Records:
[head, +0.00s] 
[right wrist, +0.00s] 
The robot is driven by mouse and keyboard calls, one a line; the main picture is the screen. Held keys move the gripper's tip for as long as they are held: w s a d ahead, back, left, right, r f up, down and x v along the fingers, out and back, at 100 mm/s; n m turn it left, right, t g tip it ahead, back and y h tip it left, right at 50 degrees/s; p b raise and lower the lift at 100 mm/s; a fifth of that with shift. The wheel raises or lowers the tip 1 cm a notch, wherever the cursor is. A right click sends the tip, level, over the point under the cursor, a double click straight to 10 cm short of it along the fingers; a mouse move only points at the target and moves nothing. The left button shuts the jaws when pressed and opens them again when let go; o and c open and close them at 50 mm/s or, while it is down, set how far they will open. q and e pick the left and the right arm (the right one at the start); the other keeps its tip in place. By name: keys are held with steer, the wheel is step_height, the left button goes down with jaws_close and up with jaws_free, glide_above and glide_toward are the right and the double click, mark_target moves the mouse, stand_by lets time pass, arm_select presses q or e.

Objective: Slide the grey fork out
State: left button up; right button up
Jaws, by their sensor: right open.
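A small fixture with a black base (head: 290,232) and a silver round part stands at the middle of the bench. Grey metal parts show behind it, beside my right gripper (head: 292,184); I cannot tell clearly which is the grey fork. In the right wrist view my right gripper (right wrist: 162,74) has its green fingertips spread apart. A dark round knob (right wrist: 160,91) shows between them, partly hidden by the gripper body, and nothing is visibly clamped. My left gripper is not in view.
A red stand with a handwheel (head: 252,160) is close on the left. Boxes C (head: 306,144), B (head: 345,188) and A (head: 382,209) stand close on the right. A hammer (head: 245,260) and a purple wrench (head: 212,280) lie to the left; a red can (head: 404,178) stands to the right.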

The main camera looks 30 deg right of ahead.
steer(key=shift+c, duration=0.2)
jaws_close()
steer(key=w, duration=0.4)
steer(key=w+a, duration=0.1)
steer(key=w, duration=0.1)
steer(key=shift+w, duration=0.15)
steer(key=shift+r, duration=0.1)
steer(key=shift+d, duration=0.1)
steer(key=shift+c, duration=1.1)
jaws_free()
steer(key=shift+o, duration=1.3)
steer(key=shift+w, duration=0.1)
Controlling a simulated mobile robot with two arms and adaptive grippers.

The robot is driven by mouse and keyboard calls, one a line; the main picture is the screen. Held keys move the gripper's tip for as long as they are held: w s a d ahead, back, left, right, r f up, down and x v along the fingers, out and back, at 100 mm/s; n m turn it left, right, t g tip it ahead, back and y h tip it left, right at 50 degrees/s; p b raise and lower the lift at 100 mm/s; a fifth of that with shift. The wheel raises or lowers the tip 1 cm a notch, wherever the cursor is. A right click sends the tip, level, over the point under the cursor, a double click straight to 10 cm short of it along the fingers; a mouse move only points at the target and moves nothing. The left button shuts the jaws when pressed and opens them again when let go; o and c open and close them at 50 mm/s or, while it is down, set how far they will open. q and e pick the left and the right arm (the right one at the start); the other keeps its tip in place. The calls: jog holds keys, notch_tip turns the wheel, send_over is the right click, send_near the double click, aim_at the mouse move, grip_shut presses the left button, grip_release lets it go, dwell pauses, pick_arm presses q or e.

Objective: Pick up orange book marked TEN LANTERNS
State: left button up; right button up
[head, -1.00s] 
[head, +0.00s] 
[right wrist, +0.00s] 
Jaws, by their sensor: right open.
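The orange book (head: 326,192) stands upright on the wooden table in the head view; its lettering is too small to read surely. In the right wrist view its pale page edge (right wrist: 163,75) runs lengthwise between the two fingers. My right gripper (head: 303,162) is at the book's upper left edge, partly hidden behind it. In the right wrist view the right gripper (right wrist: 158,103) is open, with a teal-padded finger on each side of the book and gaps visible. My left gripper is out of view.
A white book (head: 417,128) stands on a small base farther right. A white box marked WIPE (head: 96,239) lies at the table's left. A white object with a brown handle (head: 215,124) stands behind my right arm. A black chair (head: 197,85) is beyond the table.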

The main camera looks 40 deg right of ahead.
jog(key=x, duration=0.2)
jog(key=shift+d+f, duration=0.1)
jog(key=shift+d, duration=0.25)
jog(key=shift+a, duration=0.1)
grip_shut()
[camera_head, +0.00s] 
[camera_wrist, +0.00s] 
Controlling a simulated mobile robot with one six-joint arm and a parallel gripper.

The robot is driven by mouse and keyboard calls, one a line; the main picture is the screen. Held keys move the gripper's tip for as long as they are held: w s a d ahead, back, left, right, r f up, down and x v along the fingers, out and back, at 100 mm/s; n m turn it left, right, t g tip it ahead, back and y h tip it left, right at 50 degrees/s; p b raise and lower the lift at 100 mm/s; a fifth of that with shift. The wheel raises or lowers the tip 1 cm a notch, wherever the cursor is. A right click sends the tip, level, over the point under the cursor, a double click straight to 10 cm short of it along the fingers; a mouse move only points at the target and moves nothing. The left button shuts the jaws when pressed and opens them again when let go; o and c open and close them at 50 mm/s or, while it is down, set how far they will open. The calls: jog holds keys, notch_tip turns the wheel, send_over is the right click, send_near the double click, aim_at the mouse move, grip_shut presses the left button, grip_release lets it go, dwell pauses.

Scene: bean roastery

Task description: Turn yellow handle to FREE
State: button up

TASK DIRECTIONS
Provide solely the number of lines in the data that include the word "mobile".

SOLVED PROBLEM
2